Task details
Of all the lines in the material, how many include the word "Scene"? Reply with the number alone.

Records shown
•••

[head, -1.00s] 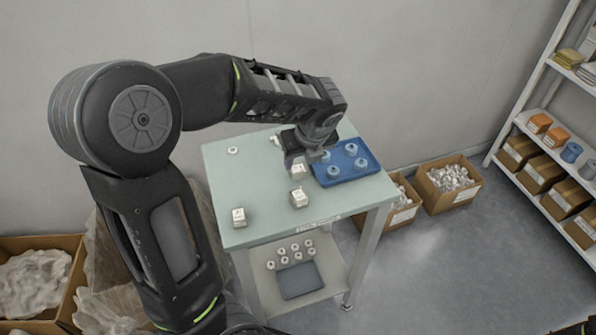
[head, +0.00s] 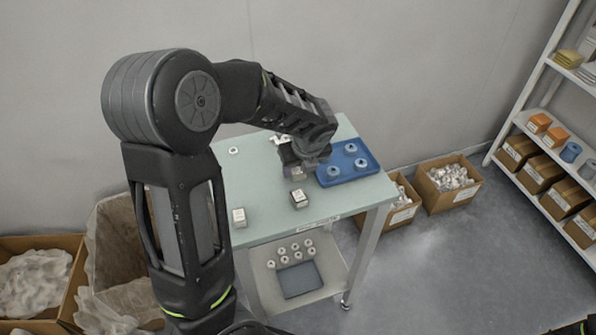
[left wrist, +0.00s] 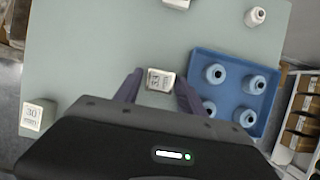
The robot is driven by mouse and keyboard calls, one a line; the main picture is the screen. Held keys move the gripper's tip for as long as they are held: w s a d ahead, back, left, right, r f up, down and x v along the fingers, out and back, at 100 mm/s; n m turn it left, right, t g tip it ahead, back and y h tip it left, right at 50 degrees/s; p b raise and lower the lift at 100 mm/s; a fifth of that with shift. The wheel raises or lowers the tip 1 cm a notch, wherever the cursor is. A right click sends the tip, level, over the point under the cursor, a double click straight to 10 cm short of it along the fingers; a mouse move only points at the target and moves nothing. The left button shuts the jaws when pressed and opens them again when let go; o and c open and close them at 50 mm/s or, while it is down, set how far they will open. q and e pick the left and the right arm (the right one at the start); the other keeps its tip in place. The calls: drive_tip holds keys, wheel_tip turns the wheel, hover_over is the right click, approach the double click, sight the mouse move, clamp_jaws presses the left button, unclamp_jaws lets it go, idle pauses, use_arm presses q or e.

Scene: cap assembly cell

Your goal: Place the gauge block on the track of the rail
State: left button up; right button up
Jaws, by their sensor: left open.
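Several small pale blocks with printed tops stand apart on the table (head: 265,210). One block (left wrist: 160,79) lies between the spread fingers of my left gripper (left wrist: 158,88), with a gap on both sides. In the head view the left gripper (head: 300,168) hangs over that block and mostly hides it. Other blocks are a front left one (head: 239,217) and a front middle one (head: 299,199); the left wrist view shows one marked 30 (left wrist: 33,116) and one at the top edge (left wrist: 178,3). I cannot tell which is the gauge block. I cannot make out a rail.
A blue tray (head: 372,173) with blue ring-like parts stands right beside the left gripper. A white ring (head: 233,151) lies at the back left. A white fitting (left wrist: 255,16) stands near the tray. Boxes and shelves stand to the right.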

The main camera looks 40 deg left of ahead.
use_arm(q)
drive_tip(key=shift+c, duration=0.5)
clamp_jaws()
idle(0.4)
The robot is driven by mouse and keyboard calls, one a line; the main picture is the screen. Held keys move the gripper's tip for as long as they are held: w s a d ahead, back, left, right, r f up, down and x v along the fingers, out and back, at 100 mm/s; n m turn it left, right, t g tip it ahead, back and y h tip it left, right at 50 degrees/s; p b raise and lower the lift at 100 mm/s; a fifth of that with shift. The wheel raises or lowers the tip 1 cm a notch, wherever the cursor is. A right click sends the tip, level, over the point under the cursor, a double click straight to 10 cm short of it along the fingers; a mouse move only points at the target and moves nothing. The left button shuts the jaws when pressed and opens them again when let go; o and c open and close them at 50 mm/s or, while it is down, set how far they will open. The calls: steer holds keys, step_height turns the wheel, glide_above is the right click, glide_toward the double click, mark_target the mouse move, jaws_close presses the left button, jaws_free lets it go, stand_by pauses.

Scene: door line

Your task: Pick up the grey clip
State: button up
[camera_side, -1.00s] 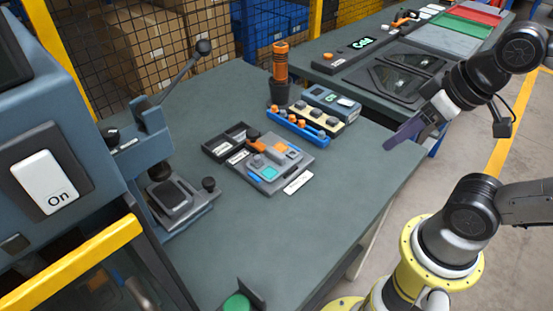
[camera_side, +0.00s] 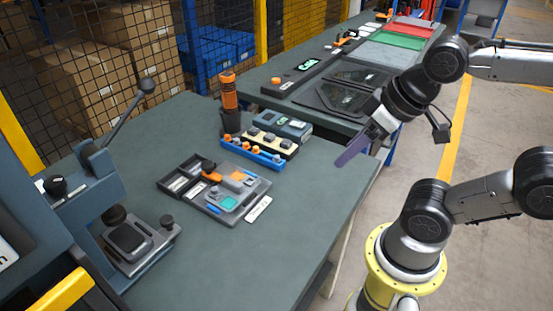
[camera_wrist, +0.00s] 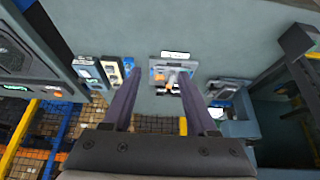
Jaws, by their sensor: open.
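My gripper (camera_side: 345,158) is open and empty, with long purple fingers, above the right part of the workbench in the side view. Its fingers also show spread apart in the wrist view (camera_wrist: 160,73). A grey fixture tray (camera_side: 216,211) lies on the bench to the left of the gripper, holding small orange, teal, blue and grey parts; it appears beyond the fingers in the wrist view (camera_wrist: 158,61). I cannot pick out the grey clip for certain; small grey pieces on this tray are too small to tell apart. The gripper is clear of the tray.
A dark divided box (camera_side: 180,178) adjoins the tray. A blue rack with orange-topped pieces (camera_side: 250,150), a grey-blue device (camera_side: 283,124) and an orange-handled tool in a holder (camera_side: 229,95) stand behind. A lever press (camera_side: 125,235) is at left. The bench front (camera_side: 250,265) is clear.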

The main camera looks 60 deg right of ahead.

•••

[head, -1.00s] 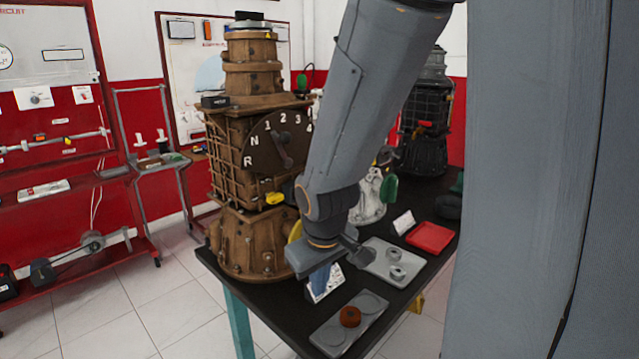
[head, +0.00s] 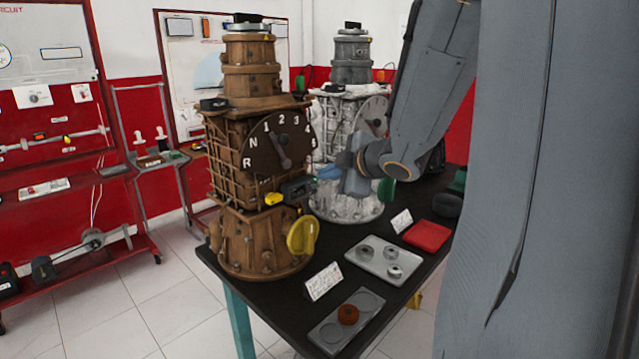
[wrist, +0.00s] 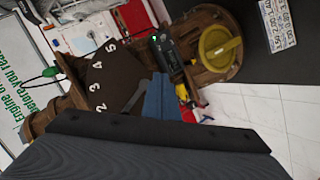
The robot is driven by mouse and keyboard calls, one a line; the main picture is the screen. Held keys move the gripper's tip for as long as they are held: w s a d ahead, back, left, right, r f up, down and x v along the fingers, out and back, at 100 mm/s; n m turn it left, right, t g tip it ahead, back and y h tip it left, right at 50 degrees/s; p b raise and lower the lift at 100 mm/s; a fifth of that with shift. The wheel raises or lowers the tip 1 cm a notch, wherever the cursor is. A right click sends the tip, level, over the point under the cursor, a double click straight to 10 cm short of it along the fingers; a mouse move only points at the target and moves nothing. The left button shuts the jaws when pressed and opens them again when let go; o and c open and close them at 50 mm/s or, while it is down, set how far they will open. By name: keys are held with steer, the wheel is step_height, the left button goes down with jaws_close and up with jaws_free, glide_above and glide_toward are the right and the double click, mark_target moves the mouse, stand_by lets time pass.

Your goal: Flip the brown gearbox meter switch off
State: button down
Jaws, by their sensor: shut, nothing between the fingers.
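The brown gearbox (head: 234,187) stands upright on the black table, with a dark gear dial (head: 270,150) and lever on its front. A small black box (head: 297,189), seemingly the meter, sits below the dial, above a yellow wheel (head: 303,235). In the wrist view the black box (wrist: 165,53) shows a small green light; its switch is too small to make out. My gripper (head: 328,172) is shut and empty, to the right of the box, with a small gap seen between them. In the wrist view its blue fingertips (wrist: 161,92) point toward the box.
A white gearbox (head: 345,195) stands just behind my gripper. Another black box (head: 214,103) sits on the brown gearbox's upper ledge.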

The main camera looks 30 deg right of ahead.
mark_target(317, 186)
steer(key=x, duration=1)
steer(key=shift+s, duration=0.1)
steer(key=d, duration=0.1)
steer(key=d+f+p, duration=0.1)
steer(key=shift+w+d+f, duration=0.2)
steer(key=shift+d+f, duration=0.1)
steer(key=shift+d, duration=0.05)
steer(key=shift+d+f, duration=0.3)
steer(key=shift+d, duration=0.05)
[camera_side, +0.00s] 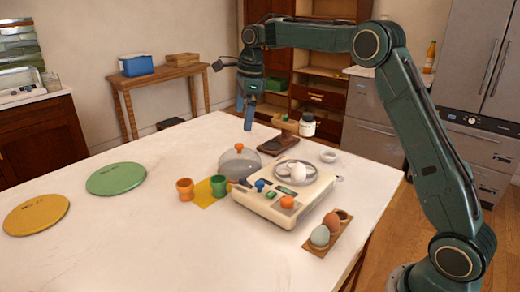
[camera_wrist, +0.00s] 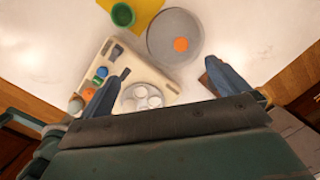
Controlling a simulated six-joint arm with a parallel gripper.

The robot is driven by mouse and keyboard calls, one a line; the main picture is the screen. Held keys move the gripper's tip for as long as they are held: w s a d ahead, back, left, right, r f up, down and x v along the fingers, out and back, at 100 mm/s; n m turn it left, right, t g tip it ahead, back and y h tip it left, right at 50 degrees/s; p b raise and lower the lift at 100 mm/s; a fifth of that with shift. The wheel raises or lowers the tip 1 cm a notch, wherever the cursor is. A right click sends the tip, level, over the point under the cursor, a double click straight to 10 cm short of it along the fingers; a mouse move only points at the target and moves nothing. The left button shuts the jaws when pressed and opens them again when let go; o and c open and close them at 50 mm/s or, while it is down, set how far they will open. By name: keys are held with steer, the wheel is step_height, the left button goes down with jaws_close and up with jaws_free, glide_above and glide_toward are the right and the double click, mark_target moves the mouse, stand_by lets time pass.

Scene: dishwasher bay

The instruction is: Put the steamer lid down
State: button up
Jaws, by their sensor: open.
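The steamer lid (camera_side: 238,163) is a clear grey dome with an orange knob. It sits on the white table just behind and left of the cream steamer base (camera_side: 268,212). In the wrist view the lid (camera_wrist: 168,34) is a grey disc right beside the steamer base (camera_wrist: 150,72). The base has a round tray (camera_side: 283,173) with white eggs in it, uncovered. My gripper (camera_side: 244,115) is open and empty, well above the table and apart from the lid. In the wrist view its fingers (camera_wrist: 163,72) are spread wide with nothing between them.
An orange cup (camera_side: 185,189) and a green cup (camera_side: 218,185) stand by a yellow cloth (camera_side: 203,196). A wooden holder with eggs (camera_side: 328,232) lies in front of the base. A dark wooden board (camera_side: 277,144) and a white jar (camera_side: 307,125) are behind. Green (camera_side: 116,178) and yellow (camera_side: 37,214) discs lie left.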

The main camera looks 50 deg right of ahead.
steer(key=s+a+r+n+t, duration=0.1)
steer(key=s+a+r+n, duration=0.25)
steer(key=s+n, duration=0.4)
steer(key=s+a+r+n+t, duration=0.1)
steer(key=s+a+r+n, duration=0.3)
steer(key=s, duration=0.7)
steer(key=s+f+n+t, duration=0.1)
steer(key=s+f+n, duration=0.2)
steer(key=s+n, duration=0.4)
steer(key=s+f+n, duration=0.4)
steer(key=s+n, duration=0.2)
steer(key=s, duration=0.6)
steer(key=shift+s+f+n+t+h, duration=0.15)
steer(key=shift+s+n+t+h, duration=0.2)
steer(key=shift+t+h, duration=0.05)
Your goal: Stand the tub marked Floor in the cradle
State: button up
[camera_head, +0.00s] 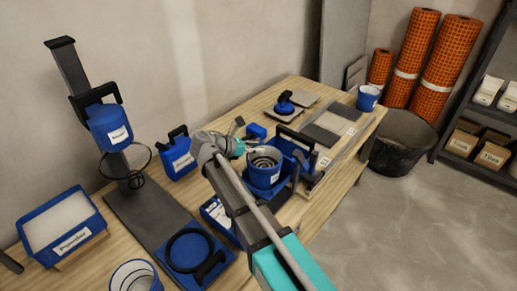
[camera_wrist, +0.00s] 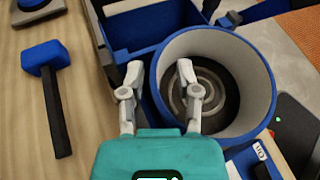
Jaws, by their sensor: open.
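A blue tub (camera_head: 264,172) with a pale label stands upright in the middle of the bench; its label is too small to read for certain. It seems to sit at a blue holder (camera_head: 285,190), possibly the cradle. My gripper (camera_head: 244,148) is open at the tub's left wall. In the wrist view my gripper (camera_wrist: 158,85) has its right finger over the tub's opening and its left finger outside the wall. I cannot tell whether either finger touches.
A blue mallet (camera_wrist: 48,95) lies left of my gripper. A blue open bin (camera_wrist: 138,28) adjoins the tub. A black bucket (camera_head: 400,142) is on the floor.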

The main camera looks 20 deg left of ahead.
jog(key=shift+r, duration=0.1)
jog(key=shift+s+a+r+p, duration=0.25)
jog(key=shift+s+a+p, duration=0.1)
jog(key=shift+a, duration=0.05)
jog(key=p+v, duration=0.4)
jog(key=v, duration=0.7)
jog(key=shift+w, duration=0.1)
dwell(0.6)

•••

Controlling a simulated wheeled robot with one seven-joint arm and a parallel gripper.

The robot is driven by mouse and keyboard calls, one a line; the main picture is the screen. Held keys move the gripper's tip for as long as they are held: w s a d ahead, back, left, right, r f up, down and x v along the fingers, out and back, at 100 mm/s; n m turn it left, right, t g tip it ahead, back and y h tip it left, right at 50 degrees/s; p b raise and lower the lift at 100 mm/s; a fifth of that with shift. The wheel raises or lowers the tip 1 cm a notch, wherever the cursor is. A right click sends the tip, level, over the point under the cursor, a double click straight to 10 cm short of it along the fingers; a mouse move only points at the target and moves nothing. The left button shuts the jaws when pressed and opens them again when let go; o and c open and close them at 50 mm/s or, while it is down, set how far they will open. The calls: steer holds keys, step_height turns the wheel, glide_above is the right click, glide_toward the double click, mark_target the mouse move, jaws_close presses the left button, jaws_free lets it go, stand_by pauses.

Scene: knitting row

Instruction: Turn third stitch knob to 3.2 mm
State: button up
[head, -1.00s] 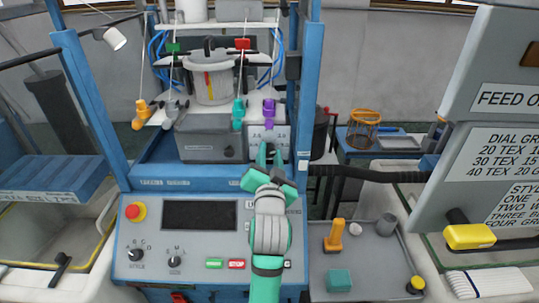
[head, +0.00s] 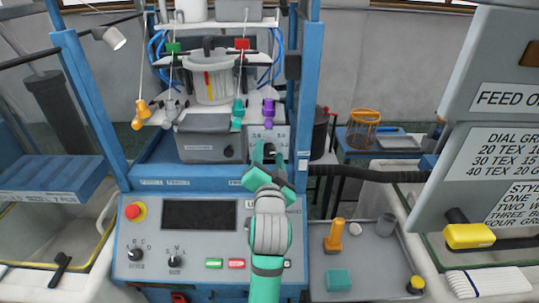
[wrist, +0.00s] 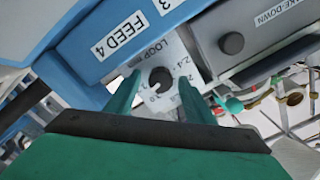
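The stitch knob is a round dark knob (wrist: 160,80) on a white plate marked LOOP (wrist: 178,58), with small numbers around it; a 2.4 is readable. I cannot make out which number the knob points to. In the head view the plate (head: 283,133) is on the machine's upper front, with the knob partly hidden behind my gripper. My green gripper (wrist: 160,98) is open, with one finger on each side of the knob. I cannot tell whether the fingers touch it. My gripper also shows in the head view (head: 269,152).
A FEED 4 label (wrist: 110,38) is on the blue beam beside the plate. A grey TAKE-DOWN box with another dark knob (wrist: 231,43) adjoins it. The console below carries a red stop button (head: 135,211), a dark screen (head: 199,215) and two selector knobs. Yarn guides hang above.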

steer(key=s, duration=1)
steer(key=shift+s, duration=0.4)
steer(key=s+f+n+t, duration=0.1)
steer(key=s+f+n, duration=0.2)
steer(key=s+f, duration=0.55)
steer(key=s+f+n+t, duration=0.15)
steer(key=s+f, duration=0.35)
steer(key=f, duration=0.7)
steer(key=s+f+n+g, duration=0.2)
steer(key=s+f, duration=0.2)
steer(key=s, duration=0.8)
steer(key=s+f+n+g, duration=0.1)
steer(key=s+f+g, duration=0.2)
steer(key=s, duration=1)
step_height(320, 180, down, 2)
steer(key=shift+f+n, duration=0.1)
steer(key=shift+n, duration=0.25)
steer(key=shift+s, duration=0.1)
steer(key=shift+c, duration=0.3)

•••

Solution to this exercise
4